Data for this task:
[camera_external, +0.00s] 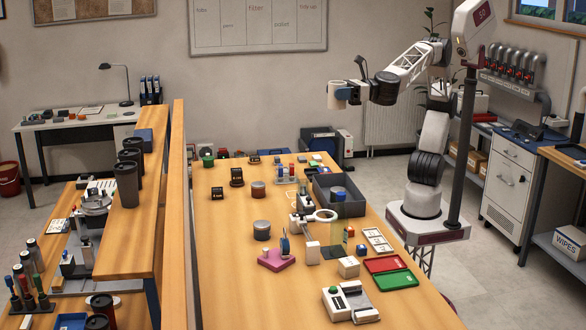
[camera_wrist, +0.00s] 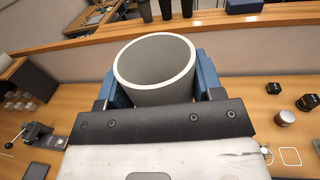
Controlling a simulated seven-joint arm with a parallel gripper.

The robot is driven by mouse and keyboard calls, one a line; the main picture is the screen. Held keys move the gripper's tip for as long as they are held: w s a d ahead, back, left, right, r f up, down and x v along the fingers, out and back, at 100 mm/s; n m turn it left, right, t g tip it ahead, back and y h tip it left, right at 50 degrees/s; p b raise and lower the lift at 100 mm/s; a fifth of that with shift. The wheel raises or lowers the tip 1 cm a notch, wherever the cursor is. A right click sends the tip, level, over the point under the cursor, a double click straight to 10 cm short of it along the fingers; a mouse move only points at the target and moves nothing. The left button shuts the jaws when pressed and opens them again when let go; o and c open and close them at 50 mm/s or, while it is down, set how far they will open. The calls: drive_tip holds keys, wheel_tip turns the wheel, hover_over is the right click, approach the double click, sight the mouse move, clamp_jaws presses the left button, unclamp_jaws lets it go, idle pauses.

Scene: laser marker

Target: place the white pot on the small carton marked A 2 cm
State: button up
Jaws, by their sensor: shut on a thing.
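The white pot (camera_external: 337,96) is held high above the far half of the table by my gripper (camera_external: 352,91). In the wrist view the pot (camera_wrist: 157,90) is a round, open-topped cup, empty as far as I see, between the two blue fingers of my gripper (camera_wrist: 160,84). Small pale cartons stand on the near part of the table: one (camera_external: 348,267) left of the red tray, another (camera_external: 313,253) farther left. Their markings are too small to read, so I cannot tell which is A. The pot is well above and apart from both.
A red tray (camera_external: 386,264) and a green tray (camera_external: 397,281) lie to the right of the cartons. A magnifier ring (camera_external: 326,215), a dark grey bin (camera_external: 350,208), a pink block (camera_external: 276,259) and a white device (camera_external: 350,303) crowd the table. Its left front is clear.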

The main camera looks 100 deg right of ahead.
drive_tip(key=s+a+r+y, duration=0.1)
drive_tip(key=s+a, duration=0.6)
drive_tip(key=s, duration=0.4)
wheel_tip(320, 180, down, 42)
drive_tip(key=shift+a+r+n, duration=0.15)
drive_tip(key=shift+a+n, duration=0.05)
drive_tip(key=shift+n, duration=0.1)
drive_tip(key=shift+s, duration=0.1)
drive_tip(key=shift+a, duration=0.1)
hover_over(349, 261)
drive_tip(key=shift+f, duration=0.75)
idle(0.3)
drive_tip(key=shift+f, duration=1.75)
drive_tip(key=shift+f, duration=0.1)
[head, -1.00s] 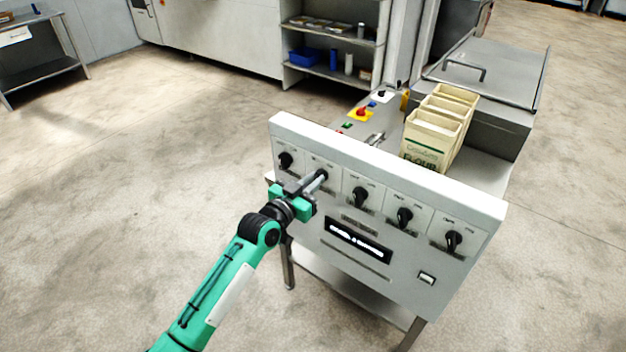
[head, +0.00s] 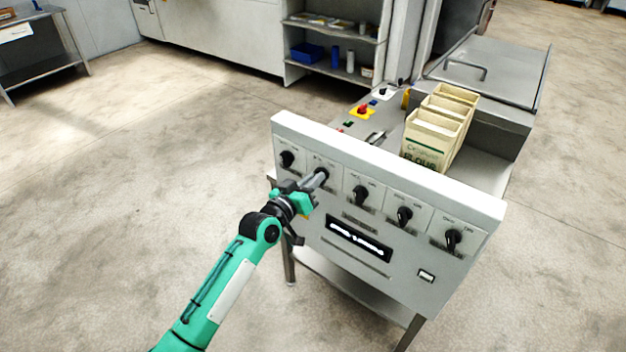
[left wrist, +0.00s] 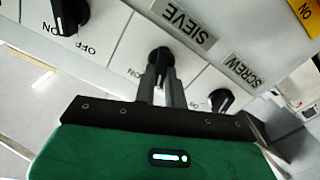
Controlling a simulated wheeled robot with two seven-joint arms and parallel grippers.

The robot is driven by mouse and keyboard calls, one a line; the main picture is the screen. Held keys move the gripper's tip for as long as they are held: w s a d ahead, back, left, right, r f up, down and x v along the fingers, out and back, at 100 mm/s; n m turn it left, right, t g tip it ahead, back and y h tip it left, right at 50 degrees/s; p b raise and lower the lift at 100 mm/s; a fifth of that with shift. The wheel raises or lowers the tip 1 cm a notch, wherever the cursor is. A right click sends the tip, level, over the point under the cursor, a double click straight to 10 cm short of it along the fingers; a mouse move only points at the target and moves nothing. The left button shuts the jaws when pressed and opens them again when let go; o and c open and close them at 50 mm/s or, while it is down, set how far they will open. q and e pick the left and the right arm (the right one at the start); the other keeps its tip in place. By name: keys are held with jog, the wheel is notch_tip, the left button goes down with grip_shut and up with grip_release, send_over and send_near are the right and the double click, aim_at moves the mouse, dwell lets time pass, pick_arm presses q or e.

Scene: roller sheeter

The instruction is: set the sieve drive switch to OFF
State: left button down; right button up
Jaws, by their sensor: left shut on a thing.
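The sieve drive switch is a black rotary knob (left wrist: 160,58) beside the plate marked SIEVE (left wrist: 187,20) in the left wrist view. It is second from left on the grey switch panel (head: 400,262) in the head view, mostly hidden there by my fingers. My left gripper (head: 321,177) is shut on this knob; its two grey fingers (left wrist: 163,78) pinch it from both sides in the left wrist view. An ON mark shows beside the knob; its OFF mark is hidden, and which mark the knob points to I cannot tell. My right gripper is not in view.
Black knobs sit on either side: one by the SCREW plate (left wrist: 242,70), the leftmost knob (head: 287,159), and another (head: 360,196) right of my gripper. Flour bags (head: 432,140) and a red button (head: 363,109) are behind the panel. Floor at left is clear.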

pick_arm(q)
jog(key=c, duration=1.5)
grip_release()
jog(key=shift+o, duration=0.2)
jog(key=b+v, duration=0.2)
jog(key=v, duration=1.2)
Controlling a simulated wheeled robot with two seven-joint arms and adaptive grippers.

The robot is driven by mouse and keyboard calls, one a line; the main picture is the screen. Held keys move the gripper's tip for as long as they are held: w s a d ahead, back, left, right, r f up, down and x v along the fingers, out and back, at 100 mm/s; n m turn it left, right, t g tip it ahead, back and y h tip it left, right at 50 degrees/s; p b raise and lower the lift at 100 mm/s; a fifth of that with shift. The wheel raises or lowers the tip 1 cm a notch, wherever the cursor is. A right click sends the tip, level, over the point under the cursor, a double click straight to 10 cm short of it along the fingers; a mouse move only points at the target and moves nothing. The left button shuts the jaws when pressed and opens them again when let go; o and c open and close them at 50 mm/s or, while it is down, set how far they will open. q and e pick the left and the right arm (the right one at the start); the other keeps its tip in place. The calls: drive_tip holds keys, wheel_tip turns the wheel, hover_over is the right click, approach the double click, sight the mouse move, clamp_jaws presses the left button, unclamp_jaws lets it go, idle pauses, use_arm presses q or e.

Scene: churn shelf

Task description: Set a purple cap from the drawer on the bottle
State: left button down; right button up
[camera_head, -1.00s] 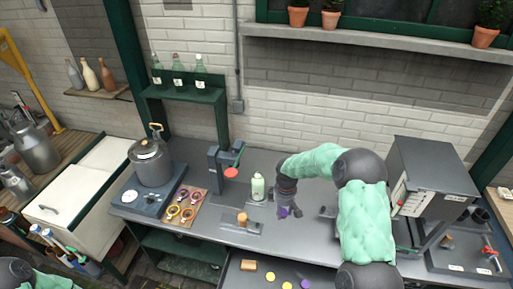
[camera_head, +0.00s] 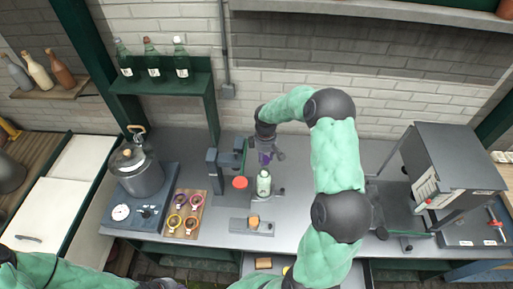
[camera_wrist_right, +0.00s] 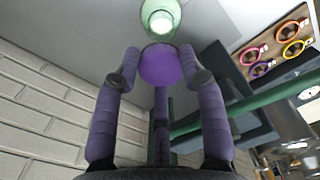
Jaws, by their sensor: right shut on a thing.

Task details: Repeat the listing above up to and including the line with "State: button up", starting from its first line. Drop any pictures.

Solution for this problem:
[camera_external, +0.00s] 
[camera_wrist, +0.00s] 
Controlling a simulated seven-joint arm with a parallel gripper.

The robot is driven by mouse and keyboard calls, one a line; the main picture is the screen. Held keys move the gripper's tip for as long as they are held: w s a d ahead, back, left, right, r f up, down and x v along the fingers, out and back, at 100 mm/s; n m turn it left, right, t g tip it ahead, back and y h tip it left, right at 50 degrees/s; p b raise and lower the lift at 100 mm/s; a fifth of that with shift. The wheel raises or lowers the tip 1 cm a notch, wherever the cursor is. A right click sends the tip, level, over the point under the cursor, a double click straight to 10 cm short of it along the fingers; a mouse move only points at the target and moves nothing. The left button shuts the jaws when pressed and opens them again when let go; o and c open and close them at 50 mm/s or, while it is down, set how far they will open. The calls: drive_tip holds keys, wheel_tip turns the wheel, hover_over is the right click, approach the double click, sight the mouse move, clamp_jaws presses the left button, unclamp_jaws lets it go, idle pauses.

Scene: laser marker

Target: place the white pot on the small carton marked A 2 cm
State: button up

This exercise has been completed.